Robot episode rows
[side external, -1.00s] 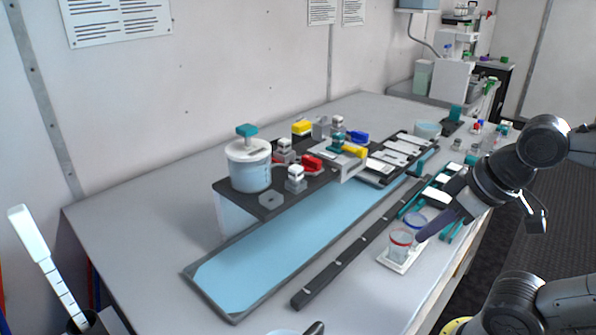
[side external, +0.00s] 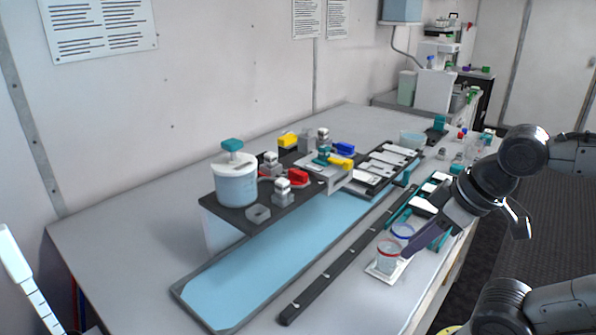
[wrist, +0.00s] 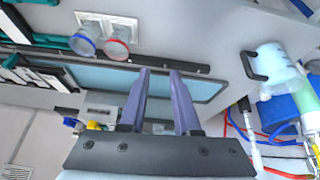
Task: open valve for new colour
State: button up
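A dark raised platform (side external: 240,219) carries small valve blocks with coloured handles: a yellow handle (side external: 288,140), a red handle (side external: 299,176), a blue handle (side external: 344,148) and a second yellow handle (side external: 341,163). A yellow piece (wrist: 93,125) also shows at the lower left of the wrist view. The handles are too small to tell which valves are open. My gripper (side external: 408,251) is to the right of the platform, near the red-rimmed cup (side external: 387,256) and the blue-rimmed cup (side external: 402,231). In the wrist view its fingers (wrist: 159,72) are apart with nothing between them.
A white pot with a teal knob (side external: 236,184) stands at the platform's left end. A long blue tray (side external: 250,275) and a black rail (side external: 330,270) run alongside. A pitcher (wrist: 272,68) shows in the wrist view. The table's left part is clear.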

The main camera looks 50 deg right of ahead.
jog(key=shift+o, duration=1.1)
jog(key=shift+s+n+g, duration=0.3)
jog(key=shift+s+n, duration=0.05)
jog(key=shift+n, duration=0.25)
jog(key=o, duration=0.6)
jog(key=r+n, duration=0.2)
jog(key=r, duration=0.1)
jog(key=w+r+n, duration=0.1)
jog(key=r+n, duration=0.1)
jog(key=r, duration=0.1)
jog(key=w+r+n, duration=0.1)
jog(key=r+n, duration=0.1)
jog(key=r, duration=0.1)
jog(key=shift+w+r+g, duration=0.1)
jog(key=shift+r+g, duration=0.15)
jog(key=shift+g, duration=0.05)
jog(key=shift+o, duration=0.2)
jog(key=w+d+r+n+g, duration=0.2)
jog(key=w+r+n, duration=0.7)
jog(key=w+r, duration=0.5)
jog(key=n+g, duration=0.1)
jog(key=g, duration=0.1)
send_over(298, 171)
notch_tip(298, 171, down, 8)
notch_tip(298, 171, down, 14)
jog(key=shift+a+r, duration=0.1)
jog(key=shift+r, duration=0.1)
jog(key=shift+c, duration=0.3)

...

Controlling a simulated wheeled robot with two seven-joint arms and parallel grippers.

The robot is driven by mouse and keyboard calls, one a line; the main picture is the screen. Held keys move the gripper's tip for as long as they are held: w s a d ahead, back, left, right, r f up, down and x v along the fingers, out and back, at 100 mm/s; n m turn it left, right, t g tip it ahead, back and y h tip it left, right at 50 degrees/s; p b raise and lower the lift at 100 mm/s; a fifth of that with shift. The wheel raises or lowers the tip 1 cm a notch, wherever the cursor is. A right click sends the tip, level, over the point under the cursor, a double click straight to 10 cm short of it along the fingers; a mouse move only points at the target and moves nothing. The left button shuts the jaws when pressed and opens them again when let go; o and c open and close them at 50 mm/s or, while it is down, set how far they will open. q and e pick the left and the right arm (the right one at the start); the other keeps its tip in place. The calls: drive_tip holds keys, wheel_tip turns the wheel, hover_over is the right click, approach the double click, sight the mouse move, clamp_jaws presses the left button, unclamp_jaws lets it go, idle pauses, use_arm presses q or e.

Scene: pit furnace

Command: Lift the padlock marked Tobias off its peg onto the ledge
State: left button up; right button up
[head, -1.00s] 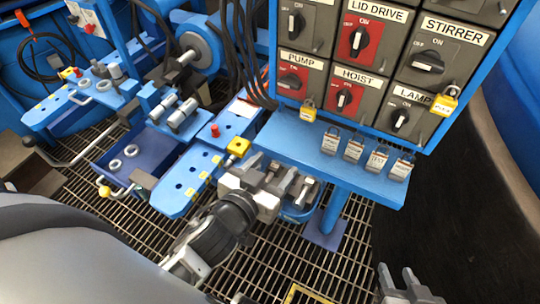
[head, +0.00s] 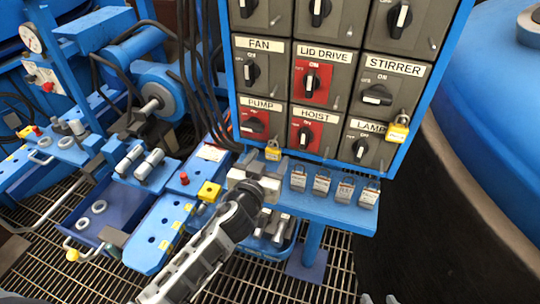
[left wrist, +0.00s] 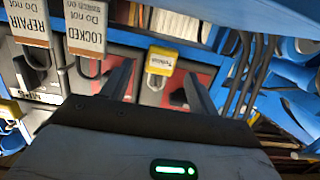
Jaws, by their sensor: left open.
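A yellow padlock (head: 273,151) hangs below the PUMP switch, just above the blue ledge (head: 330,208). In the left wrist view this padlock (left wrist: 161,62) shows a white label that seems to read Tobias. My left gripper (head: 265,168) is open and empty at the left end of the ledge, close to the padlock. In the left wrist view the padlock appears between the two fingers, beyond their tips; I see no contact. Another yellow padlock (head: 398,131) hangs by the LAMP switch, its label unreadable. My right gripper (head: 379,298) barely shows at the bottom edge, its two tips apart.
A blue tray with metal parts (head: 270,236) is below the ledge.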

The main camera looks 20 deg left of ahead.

--- Task details ---
Omit the pictures. Extract exactly the lines that begin with the one holding "Scene: pit furnace" and end with the one holding "[left wrist, +0.00s]", inclusive.

--- Problem solution ---
Scene: pit furnace

Command: Lift the padlock marked Tobias off its peg onto the ledge
State: left button up; right button up
[head, -1.00s] 
[head, +0.00s] 
[left wrist, +0.00s] 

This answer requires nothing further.